Sapic: Sendo, claro está, o que ganhamos em troca com esta cedência pretensamente audaz, a possibilidade de criar algo especial e único, que realmente cause impacto em quem nos ouve. Ou lê neste caso…

Henrique: Um dos pontos em que participámos no livro foi também este, o de harmonizar as múltiplas referências musicais de forma a que estas representassem as nossas próprias referências e que, tratando-se de músicas disponíveis na memória dos leitores, fosse possível invoca-las quando é necessário que nos oiçam a actuar.

Miguel Oliveira: Como foi regressar no "alimenta os tubarões com carne de sereia" sete anos depois?

Henrique: Como sabes foi em parte um interregno forçado, não sei se queres falar disso… Eu sei que é muito difícil de aceitar para muita gente, mas a nossa sociedade e o nosso sistema de justiça estão desenhados para que um culpado pague pelos seus crimes de forma justa e seja encorajado a regressar à sociedade como uma pessoa diferente. Somos humanos, cometemos erros, pelo que tal não deve significar que isso seja o fim da nossa vida. O que é comprovado desde logo pela análise às políticas de reinserção social e ao seu sucesso. Quanto pior for tratado um preso, maior é a probabilidade de definitivamente se tornar um criminoso na tentativa de sobreviver à prisão, sendo proporcionalmente menor a esperança de que saía dela uma pessoa diferente.

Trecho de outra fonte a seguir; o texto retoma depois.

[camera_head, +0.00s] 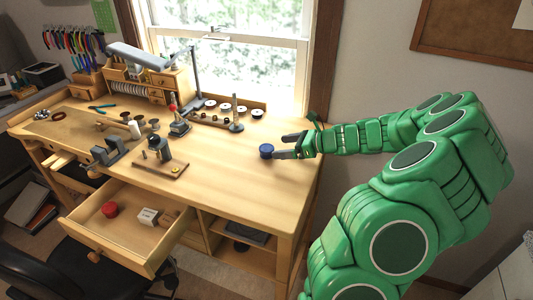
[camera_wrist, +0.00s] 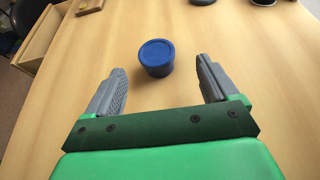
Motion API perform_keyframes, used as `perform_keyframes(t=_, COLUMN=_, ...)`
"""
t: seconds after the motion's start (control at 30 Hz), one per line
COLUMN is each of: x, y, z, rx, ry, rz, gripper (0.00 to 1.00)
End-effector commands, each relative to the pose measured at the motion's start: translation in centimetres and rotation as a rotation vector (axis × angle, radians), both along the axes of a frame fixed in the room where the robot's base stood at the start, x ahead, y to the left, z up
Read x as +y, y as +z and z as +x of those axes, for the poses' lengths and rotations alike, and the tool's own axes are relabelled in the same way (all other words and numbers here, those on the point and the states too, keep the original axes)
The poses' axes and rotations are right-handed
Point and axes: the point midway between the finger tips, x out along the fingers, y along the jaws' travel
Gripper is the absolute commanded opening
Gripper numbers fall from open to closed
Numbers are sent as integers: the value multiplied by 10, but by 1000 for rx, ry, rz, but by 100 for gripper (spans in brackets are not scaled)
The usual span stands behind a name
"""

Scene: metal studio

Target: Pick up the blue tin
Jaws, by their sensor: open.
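The blue tin (camera_head: 266,151) is a small round lidded tin standing upright on the wooden workbench (camera_head: 235,170). In the wrist view the blue tin (camera_wrist: 156,57) stands just beyond the fingertips, roughly midway between them. My gripper (camera_head: 287,147) reaches in from the right, low over the bench, with its fingers pointing at the tin. In the wrist view my gripper (camera_wrist: 160,78) is open, with one grey finger on each side and nothing held between them. The tin's lid and near side are clear to see.
A wooden board with tools (camera_head: 160,165) and a small vise (camera_head: 108,150) stand to the left. Spools (camera_head: 242,109) stand at the back. The bench around the tin is clear.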

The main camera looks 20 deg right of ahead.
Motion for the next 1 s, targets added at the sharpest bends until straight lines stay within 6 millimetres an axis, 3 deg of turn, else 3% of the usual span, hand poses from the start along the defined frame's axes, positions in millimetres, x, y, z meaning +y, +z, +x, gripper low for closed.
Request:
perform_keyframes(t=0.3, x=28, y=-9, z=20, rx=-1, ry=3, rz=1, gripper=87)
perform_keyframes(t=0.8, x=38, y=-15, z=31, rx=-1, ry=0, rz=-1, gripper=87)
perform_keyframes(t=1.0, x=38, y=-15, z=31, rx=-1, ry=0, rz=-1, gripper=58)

Sapic: Isto assumindo que é possível perdoar alguém por…

Henrique: É um tema tratado na literatura, na arte, ou mesmo no cinema. Tens o "Magnólia" sobre o que pode ou não ser perdoado; o "Closer", que é baseado numa peça homónima, sobre as consequências de alguém ser incapaz de perdoar; tantos... "Shawshank", "American History"… E claro, depois tens as obras sagradas: "Os Miseráveis", o "Crime e Castigo", ou até "A História Secreta"…

Gil: É uma pergunta que não tem resposta. Ninguém sabe o que pode ou não ser perdoado, se consegue ou não perdoar. Simplesmente não devemos partir do princípio que algo não tem perdão ou de que alguém não merecer a possibilidade de se redimir.

Sapic: Tudo se resume à culpa. Ao que decidimos fazer com ela… 

Miguel Oliveira: Quem são hoje em dia os "dement Luau"?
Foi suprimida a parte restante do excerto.